Assigning 10^(-13) -- i.e., suggesting that you're so good that you can do this and only be wrong one in ten million million times -- is just obviously wrong.

So I was implying that the fact that the book suggests that this kind of number can be a plausible outcome means that it isn't a very good place to learn the art of making Bayesian probability estimates. To learn to make well-calibrated estimates, I should try to learn from people who stand a snowball's chance in hell of making such estimates themselves.

For an example from someone who has a claim to actually being good at this sort of thing, see Gwern's Who wrote the Death Note script?.

Comment author: ESRogs 28 June 2013 07:12:04PM 1 point [-]

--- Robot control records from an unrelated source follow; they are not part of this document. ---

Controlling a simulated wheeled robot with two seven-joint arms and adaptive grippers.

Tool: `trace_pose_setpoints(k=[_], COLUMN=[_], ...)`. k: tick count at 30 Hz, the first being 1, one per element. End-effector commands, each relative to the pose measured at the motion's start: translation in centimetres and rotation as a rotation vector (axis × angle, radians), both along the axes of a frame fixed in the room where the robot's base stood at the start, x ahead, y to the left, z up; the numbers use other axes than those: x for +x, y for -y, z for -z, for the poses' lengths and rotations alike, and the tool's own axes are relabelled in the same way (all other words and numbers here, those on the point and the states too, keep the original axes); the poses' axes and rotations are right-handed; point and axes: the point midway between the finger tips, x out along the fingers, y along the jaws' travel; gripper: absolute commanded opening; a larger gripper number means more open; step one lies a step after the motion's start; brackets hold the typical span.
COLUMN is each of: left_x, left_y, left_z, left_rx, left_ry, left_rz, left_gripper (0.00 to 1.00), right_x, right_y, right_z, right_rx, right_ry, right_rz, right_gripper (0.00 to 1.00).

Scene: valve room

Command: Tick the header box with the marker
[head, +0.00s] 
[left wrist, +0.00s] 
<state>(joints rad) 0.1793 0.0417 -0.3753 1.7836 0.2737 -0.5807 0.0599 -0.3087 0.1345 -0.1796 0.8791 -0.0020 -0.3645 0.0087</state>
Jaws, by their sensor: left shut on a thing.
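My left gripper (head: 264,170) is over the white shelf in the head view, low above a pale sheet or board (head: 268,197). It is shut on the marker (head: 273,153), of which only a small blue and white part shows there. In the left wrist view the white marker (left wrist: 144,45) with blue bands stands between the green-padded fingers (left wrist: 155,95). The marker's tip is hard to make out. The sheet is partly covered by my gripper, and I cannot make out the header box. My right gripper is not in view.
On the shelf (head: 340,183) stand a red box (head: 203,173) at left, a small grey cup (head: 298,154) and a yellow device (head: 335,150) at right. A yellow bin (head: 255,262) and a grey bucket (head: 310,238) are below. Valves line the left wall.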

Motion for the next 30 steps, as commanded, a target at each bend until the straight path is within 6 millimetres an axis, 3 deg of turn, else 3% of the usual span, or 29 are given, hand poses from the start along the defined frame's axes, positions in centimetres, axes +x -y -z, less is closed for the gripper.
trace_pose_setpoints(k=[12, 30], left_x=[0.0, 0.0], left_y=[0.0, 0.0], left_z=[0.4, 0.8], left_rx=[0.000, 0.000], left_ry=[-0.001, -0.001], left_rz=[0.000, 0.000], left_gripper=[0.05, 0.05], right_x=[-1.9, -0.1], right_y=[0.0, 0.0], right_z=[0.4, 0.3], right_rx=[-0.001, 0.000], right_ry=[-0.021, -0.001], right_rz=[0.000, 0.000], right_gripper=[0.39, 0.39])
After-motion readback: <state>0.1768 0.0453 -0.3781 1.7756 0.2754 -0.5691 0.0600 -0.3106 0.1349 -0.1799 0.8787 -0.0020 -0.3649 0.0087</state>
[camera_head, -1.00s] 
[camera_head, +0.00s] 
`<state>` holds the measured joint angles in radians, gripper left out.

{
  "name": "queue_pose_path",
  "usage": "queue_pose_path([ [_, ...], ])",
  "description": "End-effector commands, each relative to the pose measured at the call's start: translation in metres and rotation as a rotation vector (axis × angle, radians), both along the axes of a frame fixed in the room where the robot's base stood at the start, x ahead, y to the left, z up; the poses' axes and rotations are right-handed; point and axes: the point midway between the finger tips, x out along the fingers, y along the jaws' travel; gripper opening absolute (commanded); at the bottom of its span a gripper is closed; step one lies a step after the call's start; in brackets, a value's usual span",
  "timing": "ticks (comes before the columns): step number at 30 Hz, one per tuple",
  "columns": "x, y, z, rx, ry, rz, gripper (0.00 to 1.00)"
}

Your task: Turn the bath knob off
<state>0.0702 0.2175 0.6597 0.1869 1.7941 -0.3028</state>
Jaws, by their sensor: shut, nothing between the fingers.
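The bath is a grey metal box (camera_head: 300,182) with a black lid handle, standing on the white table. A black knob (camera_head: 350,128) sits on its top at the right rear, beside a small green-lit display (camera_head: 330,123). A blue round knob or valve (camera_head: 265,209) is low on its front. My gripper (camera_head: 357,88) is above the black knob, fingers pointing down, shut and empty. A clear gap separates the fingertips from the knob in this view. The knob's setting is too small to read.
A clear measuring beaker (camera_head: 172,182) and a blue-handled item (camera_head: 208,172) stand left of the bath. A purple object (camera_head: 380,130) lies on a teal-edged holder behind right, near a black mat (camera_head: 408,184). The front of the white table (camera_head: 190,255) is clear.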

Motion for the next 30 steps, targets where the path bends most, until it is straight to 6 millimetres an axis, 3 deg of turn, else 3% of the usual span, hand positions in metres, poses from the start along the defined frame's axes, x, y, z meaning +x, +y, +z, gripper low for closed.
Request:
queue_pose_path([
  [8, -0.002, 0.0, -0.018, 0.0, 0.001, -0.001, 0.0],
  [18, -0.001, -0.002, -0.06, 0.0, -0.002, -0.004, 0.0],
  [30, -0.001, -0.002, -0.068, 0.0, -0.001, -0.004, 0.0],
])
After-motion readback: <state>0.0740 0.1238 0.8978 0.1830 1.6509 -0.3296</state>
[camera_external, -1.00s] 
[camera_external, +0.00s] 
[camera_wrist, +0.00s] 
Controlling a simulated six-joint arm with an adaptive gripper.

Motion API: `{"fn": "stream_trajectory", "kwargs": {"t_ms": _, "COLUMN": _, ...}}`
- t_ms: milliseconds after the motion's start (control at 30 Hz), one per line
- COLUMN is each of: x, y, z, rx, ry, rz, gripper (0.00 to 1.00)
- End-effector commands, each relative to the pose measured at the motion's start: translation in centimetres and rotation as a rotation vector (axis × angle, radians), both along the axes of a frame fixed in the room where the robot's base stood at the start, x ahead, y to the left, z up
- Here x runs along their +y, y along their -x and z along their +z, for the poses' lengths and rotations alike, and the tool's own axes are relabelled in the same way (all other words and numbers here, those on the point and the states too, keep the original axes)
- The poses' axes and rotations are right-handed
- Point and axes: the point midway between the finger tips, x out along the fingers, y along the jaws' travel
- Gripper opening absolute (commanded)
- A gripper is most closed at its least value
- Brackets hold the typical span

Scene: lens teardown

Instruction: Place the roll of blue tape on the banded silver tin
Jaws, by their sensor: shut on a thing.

a claim to actually being good at this sort of thing

If I'm reading the chart on that page correctly, Gwern is extremely well calibrated. Is the accuracy row for each confidence column telling us what fraction of predictions Gwern assigned a given confidence to have been right? He's got 50% - 44%, 60% - 64%, 70% - 71%, 80% - 83%, 90% - 92%, and 100% - 96%. That's incredible!

Comment author: gwern 28 June 2013 07:35:07PM 2 points [-]

Is the accuracy row for each confidence column telling us what fraction of predictions Gwern assigned a given confidence to have been right?

Yes, something like that. I forget the exact details of how it bins.

That's incredible!

Thank you. That's years of practice and some useful heuristics at work there.